Georgia has indicated that it will develop its own assessment and work with states in the region to develop a regional assessment. In dropping the new assessment, Georgia Governor Nathan Deal cited the high cost of implementing the PARCC assessments, which were reported to be as high as $27 million, as well as technical concerns. The per pupil cost of the PARCC assessment is nearly triple what Georgia currently pays for student assessments.
Doing the numbers
A major selling point for the assessment consortia is that they would save states money through efficiencies of scale. In reality, however, most states have historically paid little for assessments. On average, states spend about $27 per pupil for assessments, according to a Brookings Institute report, or less than one-quarter of one percent of K-12 spending. For many states in the region (including Alabama, Georgia, Kentucky, Louisiana, Missouri, Mississippi, North Carolina, Tennessee, and Virginia), the cost of assessment is already below the national average.

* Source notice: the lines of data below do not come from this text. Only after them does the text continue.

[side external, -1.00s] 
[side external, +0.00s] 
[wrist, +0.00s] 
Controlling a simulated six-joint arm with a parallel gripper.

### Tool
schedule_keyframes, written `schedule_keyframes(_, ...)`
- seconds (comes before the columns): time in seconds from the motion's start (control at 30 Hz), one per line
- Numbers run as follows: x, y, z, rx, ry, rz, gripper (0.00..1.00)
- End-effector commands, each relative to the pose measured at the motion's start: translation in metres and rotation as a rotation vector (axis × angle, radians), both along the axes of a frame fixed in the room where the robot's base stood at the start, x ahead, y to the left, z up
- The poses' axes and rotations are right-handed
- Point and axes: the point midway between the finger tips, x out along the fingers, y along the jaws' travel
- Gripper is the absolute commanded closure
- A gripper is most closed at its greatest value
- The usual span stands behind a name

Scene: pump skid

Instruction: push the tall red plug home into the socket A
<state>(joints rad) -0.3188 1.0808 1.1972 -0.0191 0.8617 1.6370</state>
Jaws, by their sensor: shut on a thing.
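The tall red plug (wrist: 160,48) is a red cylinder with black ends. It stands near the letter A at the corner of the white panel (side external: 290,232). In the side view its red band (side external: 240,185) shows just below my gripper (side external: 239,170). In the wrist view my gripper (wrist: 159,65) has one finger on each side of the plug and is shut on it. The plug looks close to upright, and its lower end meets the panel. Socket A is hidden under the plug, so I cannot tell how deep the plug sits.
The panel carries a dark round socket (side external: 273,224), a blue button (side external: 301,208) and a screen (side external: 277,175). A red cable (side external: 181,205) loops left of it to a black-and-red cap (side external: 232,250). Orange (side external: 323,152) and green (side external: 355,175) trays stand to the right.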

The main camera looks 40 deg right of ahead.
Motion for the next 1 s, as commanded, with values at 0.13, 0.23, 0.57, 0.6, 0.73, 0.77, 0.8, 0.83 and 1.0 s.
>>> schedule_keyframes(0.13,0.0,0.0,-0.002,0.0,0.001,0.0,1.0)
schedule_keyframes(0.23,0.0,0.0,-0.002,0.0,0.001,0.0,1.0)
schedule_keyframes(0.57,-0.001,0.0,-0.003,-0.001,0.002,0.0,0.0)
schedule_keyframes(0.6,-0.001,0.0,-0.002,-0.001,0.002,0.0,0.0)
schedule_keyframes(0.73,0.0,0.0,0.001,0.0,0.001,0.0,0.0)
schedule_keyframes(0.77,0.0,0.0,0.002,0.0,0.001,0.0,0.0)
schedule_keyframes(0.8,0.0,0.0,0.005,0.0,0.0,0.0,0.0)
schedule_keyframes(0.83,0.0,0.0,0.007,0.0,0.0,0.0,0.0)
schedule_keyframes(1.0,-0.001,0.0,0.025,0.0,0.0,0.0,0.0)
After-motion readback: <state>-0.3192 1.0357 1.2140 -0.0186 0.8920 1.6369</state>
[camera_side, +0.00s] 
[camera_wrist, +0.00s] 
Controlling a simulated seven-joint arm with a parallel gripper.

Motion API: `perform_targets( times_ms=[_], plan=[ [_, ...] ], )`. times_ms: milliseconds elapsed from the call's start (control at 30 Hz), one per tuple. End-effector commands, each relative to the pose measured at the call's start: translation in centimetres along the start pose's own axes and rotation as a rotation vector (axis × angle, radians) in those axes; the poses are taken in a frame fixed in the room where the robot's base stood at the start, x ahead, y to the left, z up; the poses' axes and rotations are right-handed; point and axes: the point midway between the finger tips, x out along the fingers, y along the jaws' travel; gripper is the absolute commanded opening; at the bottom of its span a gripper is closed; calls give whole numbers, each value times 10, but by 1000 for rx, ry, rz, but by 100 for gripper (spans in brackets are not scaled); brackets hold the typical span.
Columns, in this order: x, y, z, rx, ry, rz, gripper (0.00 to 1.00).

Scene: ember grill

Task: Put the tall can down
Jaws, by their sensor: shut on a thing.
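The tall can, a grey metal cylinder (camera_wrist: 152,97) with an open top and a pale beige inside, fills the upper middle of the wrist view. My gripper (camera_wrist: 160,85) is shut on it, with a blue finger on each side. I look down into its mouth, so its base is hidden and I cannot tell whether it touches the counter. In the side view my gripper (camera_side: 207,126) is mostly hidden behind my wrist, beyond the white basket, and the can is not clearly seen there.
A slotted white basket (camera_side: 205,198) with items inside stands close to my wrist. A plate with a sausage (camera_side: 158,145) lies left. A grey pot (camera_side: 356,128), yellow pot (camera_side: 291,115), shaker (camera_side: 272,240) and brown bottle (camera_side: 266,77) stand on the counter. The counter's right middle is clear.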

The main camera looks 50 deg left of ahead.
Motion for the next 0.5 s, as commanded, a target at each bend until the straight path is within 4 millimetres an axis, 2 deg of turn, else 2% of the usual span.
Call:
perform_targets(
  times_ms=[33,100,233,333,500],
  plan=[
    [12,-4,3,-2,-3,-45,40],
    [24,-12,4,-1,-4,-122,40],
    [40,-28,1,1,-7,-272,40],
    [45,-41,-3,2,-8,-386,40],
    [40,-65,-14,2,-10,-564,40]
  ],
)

The PARCC assessments are estimated to cost $30 per pupil, with Smarter Balanced Consortium costing slightly less, although these estimates do not include costs associated with administration and scoring, which states either will have to provide directly or secure from vendors.
States going it alone on new aligned assessments will face potentially higher costs than they currently do, which was a factor with Georgia's announcement that it would seek other partners for its new assessments. According to the Brookings report, states collaborating on shared assessments would realize significant savings, particularly smaller population states with fewer students to spread the fixed costs of test development and implementation across. Sharing assessments to realize efficiencies is not a new concept. Prior to the Common Core Assessment Consortia, nine states in the American Diploma Project Network created a multi-state common assessment for Algebra II, with six additional states participating in the assessment in 2005, with a smaller group creating a common Algebra I assessment in 2007.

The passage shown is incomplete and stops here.